Tête brûlée : consécration lumineuse et premiers pas de géante pour Iliona

| Photo : Manuel Obadia-Wills

Si elle voyageait dans le temps sur son premier disque Tristesse, Iliona prouve qu’elle le contrôle sur Tête Brûlée. Un second élan fort et pluriel, qui jongle avec les codes de la musique rétro et moderne et qui réaffirme son statut de nouvelle incontournable en scène francophone. Si l’attention à son égard ne cesse de monter, la Bruxelloise se montre à la hauteur et entame la phase suivante de son parcours : la scène, dont celle du Botanique qui l’a accueillie pour son tout premier show – à guichets fermés, de surcroît. Récit d’un phénomène beau et sincère. 

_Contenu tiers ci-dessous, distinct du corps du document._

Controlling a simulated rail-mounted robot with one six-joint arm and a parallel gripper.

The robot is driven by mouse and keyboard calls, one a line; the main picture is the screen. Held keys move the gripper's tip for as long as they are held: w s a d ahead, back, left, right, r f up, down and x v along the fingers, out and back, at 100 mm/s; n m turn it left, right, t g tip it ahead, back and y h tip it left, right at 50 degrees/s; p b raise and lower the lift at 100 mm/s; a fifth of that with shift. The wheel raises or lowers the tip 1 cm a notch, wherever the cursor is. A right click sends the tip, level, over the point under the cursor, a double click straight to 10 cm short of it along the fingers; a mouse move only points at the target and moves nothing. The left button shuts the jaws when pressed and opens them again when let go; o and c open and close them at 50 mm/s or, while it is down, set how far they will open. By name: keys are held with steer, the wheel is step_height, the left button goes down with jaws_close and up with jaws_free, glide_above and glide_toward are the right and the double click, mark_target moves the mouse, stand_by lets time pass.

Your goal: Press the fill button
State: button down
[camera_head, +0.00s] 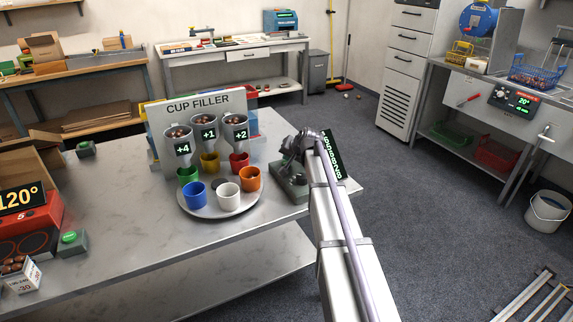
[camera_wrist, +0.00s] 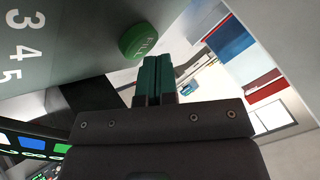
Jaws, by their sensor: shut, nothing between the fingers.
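The green FILL button (camera_wrist: 140,40) sits on a grey panel marked with numbers, seen sideways in the wrist view. My gripper (camera_wrist: 155,68) is shut and empty, its teal fingertips close beside the button. I cannot tell whether they touch it. In the head view my gripper (camera_head: 308,142) is over the grey control box (camera_head: 290,192) at the table's right edge, and the button is hidden there. The CUP FILLER board (camera_head: 205,102) has three chestnut funnels marked +4, +1 and +2. The round turntable (camera_head: 208,211) below carries several coloured cups, including a white cup (camera_head: 229,197).
At the left stand a red unit with a 120° display (camera_head: 22,200), a grey box with a green button (camera_head: 72,240) and a small carton of chestnuts (camera_head: 20,277). Another green-button box (camera_head: 85,149) stands farther back. The front table surface (camera_head: 130,245) is mostly clear.

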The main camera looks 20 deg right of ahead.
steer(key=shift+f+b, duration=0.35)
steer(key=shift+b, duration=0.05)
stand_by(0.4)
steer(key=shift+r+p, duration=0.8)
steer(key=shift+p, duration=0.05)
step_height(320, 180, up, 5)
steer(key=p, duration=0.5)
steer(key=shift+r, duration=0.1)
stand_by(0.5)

Entre un titre d’électro cinématographique et de pétillantes secousses sauce yéyé, ce nouvel opus reste aussi éclectique et convaincant que le premier. En ne s’éloignant jamais bien loin de la fibre DIY propre à son univers, l’autodidacte touche-à-tout fait se côtoyer des sonorités rondes et léchées à des effets délicieusement fuzzy ancrés dans l’air du temps. D’une track à l’autre, on découvre des facettes distinctes de la chanteuse. Comme une envie d’affirmer le côté pluriel et complexe de sa musique, qu’il serait illusoire de vouloir définir en un seul genre délimité.

Fini la tristesse

Tranchant avec le doux spleen de son précédent projet, l’artiste dévoile ici une profusion de chaleur et d’allégresse, saupoudrée de sentiments amoureux et d’après-midis au soleil. Les mélodies uptempo donnent alors le ton d’une collection de morceaux aussi efficaces que solaires : du personnel Garçon manqué au bondissant micha. Si l’envoûtant une autre vie du premier opus induisait déjà une facette moins froide de son univers, elle semble ici avoir ouvert les vannes, pour notre plus grand plaisir. La voilà peut-être, cette “autre vie” : des rythmes chaloupants et des textes remplis d’une douceur réconfortante. Un tournant qui prouve qu’Iliona est autant douée pour chanter la mélancolie que la légèreté.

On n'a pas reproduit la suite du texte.